Sunday, March 6, 2011

I'm Going to Open my Blinds

"If I am ruthlessly honest, I may have said yes to God, yes to Christianity, but really I have lived the no." "Now everywhere we look, we only see all that isn't...holes, lack, deficiency." "We don't see the material world for what it is meant to be, as the means to communion with God."

I started reading the book One Thousand Gifts this week. The above are a few lines that I highlighted from what I've read so far. I'm only done with chapter one and I can't even put into words how much it has already resonated with me.

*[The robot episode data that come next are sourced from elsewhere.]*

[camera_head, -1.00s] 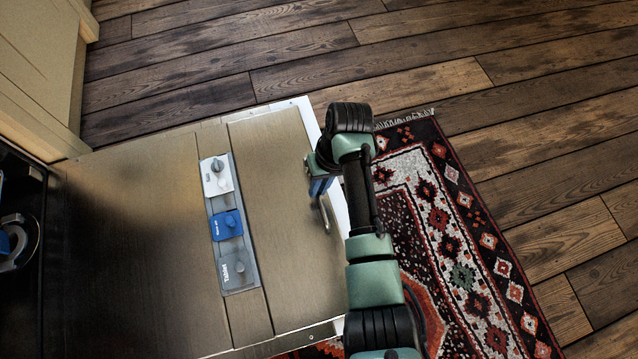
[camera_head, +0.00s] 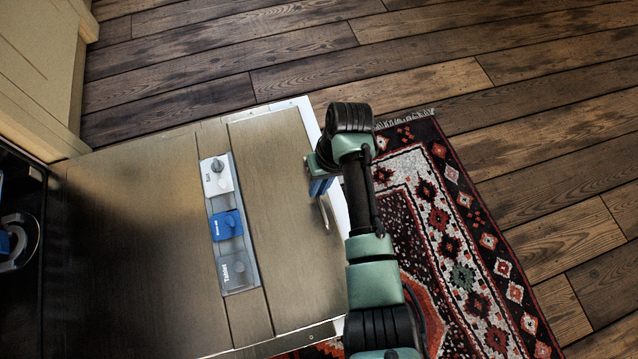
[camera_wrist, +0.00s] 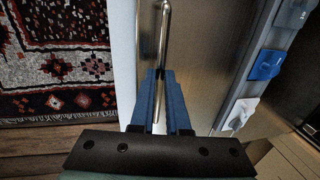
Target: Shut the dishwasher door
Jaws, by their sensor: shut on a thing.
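The dishwasher door (camera_head: 140,235) lies swung down and open in the head view, its metal inner face up, with a detergent dispenser (camera_head: 229,225) set in it. My gripper (camera_head: 318,188) is at the door's outer edge, on the right, partly hidden by my arm. In the wrist view, the blue fingers of my gripper (camera_wrist: 162,98) are on either side of a thin metal bar handle (camera_wrist: 163,50) and shut on it. The handle's far end shows in the head view (camera_head: 325,212). The door's pale edge strip (camera_wrist: 124,60) runs beside it.
A patterned rug (camera_head: 440,215) lies on the wooden floor (camera_head: 420,50) under and beyond the door's edge. A cream cabinet (camera_head: 40,60) stands at upper left. The dark dishwasher interior (camera_head: 22,290) is at far left.

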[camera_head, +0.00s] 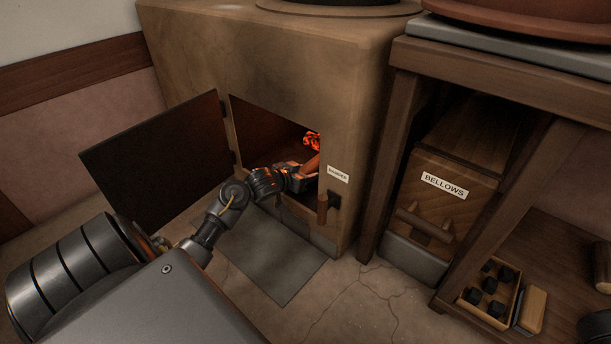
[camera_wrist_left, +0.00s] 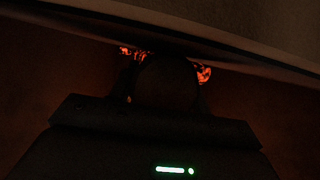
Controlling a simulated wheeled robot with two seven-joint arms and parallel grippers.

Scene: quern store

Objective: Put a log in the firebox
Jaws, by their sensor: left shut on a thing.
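The firebox (camera_head: 262,140) is a square opening in the front of the tan stove, with glowing orange embers (camera_head: 312,140) inside at the right. Its dark door (camera_head: 155,155) stands swung open to the left. My left gripper (camera_head: 303,172) reaches into the opening and is shut on a brown log (camera_head: 312,164), of which only a short part shows beside the embers. In the left wrist view it is very dark; the log's dark rounded end (camera_wrist_left: 167,82) sits in front of embers (camera_wrist_left: 204,74). Whether the log touches the embers I cannot tell. My right gripper is not in view.
A damper handle (camera_head: 322,208) with a label sticks out right of the opening. A grey metal plate (camera_head: 272,262) lies on the floor below. At right stand a wooden bench, the bellows (camera_head: 440,205) and a box of black lumps (camera_head: 488,290).

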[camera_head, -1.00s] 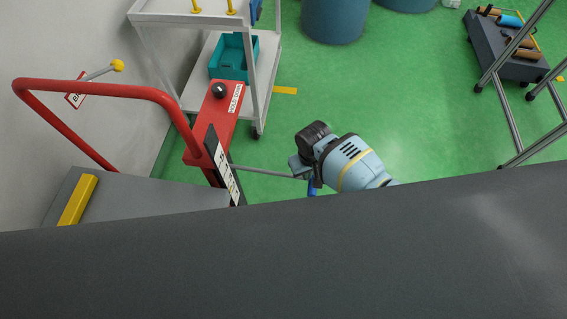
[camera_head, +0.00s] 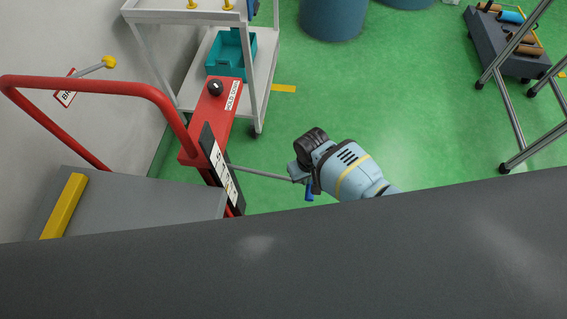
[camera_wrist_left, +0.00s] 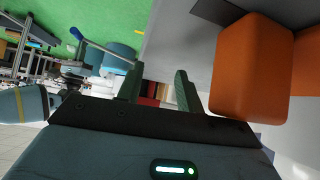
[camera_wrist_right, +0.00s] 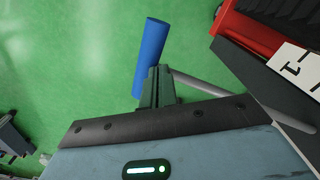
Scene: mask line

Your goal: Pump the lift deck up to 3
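The lift has a red push handle (camera_head: 90,82), a grey deck (camera_head: 150,200) with a yellow bar (camera_head: 63,206), and a red housing (camera_head: 210,120) with a black knob. A black-and-white scale plate (camera_head: 222,170) stands on its side; its reading cannot be made out. A thin grey pump lever (camera_head: 262,173) runs out to a blue grip (camera_head: 309,192), also in the right wrist view (camera_wrist_right: 151,50). My right gripper (camera_head: 297,172) appears shut on the blue grip at the lever's end. My left gripper (camera_wrist_left: 157,88) is open and empty, seen only in its wrist view.
A white trolley (camera_head: 185,17) with a teal bin (camera_head: 230,57) stands behind the lift. Orange blocks (camera_wrist_left: 250,70) are close beside my left gripper. A dark low cart (camera_head: 500,45) stands at far right. Green floor around my right arm is clear.

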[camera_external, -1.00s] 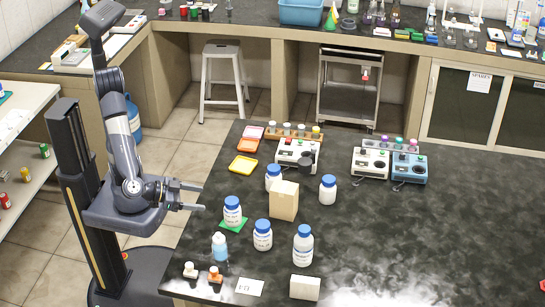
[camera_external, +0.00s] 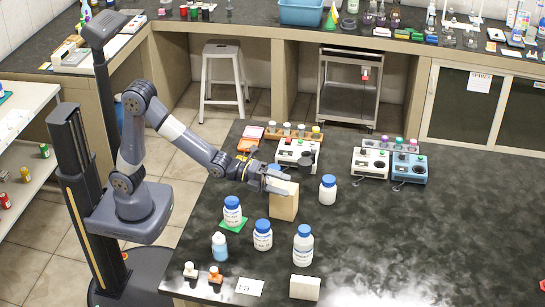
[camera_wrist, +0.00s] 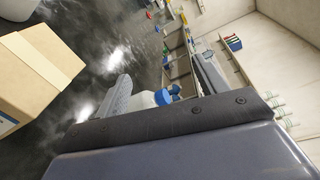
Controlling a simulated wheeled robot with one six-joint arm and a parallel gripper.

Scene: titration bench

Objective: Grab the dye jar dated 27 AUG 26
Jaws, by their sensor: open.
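Several white jars with blue caps stand on the dark bench: one on a green square (camera_external: 232,210), one at front middle (camera_external: 263,236), one taller at front right (camera_external: 303,244), and one right of the cardboard box (camera_external: 328,191). Another jar, behind the box, is mostly hidden by my gripper; a bit of blue shows there (camera_external: 275,168). Dates on the labels are too small to read. My gripper (camera_external: 280,182) is open beside the box's upper left. In the wrist view, a blue-capped white jar (camera_wrist: 146,100) shows close by the jaws, partly hidden by them.
The cardboard box (camera_external: 284,205) stands right against my gripper's area and fills the left of the wrist view (camera_wrist: 38,75). Instruments (camera_external: 297,152) and a vial rack stand behind. A pale block (camera_external: 305,287) and small bottles are at the front. The bench's right side is mostly clear.

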If you've not heard of the book please find out about it. If you've heard of it but don't plan on reading it, I wholeheartedly ask you to reconsider. I truly believe it has the ability to be life changing.

My personal relationship with God the last several years has been very still. I love God, I know He loves me, but I'm waiting for the other shoe to drop. For the one thing, the one catalyst, the proverbial ball to start rolling. I'm holding out for the "thing" that will just get my life, my relationships, my happiness to the next level. I've been treading water for a long time.

I love my family and my life, but I've been waiting for the "awakening" that will bring me the true joy that I've been waiting to feel. For the vest of shame and guilt and grumbling to be lifted off. I intellectually know that God is the only one who can do that for me, but I've been waiting and it hasn't happened yet. I've been waiting for something to happen to me, instead of opening myself up and letting go so that it can happen.

I think after reading the first chapter of this book, the one thing that I've walked away with is that God has done all the things that I've been waiting for Him to do. He's already done it. He has given me all I need to experience true joy, and still does. I've lost site of it from the moment I decided not to feel it anymore. I am waiting for something that isn't going to happen, because it's been happening all along.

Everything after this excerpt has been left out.